Over the weekend, I saw the following referenced in an Email newsletter:
We have made the difficult decision to discontinue Typepad, effective September 30, 2025.
Typepad is shutting down – Everything Typepad
What Does This Mean for You?
After September 30, 2025, access to Typepad – including account management, blogs, and all associated content – will no longer be available. Your account and all related services will be permanently deactivated.
Please note that after this date, you will no longer be able to access or export any blog content.
https://everything.typepad.com/blog/2025/08/typepad-is-shutting-down.html
For those who might never have heard of Typepad, it was (and I guess still technically is) a blogging platform started in 2003. Over the years, Typepad has been used by numerous organizations including Time, MSNBC, Wired, the CBC, the BBC and others. The platform was also used by many individuals who just wanted a place to blog — a place to build their home on the web. Typepad provided a way for people and organizations to tell their stories and it is through those stories that I discovered Typepad and so much more.

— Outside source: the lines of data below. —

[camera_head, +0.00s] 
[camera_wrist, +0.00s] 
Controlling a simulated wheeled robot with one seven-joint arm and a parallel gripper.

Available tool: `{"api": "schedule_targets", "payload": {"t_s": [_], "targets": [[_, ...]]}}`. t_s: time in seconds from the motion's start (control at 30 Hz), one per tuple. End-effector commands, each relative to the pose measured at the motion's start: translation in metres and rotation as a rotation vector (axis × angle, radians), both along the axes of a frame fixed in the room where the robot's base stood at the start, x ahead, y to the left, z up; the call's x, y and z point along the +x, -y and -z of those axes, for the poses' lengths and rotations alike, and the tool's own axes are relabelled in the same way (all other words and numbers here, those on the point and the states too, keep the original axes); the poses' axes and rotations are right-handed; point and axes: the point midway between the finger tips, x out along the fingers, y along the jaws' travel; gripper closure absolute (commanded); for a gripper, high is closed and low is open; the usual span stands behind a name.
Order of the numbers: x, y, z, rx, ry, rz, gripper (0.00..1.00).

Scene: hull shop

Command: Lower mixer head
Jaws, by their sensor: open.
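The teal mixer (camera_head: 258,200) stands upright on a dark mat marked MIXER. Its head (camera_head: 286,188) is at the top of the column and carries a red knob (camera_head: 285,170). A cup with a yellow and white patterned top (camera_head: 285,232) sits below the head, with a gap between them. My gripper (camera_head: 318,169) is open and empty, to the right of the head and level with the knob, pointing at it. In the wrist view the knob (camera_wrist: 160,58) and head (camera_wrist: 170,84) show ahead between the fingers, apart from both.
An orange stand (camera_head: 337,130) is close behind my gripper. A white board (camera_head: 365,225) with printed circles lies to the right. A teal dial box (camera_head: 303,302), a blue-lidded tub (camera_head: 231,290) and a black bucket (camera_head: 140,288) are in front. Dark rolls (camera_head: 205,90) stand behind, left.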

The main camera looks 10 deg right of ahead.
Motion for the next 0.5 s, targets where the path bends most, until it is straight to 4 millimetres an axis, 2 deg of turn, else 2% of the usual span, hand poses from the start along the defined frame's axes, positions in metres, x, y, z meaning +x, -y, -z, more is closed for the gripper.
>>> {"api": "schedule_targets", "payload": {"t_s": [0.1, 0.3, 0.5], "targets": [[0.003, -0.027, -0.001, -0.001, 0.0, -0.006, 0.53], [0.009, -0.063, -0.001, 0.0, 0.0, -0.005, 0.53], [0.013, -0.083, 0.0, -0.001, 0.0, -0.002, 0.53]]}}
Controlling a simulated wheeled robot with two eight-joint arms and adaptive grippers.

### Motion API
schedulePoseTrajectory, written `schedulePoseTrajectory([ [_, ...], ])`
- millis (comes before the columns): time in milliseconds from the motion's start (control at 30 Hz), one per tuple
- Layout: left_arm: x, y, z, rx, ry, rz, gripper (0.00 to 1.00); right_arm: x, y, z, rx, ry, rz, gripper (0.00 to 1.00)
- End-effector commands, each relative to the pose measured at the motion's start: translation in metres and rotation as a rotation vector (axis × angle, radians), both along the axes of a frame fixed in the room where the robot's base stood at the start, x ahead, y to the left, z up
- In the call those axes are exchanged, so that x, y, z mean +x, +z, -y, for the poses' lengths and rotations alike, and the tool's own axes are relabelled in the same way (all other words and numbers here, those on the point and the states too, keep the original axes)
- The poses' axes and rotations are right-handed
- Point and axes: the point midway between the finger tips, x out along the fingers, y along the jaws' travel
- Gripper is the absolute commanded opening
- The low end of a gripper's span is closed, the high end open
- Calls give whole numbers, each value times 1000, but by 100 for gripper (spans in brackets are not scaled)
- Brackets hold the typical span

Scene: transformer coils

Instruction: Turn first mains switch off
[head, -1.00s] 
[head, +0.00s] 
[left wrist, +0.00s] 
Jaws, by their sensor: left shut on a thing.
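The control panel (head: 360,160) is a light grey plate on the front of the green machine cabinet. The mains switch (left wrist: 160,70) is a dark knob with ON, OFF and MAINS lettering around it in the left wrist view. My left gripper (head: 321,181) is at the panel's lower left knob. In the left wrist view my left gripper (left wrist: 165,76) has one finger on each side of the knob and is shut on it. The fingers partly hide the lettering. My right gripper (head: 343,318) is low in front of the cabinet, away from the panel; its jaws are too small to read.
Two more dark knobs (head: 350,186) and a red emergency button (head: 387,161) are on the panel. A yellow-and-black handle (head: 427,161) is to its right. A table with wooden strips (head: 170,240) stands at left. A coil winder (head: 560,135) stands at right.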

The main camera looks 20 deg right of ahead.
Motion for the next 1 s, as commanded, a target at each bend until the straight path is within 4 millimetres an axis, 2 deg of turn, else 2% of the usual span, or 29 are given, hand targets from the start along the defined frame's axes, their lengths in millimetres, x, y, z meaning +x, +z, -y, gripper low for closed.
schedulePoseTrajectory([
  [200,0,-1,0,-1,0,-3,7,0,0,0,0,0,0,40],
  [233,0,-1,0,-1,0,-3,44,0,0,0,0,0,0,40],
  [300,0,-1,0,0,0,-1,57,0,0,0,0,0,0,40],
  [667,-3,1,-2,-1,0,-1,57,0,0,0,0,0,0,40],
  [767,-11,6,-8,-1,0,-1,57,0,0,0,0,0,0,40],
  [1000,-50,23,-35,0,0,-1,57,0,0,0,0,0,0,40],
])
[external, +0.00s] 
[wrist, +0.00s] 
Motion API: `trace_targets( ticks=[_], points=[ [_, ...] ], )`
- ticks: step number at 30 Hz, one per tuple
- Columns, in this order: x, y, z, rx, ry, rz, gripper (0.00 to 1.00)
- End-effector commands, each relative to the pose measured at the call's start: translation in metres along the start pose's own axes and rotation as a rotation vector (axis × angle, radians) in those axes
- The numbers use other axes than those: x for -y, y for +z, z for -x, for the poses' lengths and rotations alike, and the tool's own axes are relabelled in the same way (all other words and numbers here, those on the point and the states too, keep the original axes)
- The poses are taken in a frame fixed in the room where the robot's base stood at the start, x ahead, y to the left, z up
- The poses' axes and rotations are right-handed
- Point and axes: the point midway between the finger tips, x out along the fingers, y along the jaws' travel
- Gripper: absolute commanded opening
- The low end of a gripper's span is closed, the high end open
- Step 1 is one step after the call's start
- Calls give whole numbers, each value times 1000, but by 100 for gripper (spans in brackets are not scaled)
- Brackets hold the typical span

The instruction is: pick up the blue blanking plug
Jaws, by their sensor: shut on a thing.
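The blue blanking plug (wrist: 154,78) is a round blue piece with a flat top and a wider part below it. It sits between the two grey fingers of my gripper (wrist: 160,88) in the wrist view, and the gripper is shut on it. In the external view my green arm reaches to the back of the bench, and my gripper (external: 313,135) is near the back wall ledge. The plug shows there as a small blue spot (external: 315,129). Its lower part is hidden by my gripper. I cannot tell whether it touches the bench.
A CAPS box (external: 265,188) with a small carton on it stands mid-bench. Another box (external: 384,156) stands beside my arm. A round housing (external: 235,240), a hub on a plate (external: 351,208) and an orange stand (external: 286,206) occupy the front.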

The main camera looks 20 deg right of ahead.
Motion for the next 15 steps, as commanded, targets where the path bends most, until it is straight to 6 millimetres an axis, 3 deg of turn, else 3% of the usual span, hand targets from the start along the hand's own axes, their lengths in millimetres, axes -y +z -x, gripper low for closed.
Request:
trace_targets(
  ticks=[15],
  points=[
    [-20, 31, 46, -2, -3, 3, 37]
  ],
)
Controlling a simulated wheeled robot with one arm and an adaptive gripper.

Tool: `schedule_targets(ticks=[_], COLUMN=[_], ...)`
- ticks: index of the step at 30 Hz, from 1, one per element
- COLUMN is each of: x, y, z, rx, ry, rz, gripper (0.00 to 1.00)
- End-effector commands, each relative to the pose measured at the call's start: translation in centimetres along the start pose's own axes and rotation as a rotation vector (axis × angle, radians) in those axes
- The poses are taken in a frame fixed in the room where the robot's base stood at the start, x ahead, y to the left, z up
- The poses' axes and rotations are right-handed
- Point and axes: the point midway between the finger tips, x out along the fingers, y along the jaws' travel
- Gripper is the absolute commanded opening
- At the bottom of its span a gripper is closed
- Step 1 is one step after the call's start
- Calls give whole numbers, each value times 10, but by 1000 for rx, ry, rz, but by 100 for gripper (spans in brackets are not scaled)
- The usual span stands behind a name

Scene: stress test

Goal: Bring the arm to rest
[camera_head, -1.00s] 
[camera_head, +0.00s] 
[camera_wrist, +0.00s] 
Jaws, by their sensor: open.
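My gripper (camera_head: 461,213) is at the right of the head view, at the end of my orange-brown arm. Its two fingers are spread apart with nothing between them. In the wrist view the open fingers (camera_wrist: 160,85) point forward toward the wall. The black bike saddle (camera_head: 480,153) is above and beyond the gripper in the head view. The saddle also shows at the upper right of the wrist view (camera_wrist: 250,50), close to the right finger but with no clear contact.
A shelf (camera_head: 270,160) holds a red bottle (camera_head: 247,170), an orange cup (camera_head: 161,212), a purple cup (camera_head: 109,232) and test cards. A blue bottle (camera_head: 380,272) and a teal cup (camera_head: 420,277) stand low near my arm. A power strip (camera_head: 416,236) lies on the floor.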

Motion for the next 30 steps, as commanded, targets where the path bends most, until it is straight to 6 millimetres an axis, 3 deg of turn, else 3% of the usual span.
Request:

Over the 22 years Typepad has been around, many blogging platforms and communities have come and gone. Still, 22 years is quite a long run and there are people who have been blogging on it since its very beginning. Nevertheless, on 08/28, it was announced that the service would be shutting down and that after 09/30, it would no longer be possible to export any content. To be fair, Typepad published an FAQ that discusses different ways of exporting content from their service, however, it still gives their customers only about a month to find a new home on the web, become familiar with how that new home works, and then tackle migrating potentially decades of data.
While I’m saddened to see yet another blogging platform go away, I appreciate the role Typepad has played over the past 22 years in helping organizations and individuals share stories, experiences, and information with the world. For me this is also yet another reminder of how important it is to maintain control and ownership over my content because you never know what might happen, or when it might become necessary to move that content somewhere else.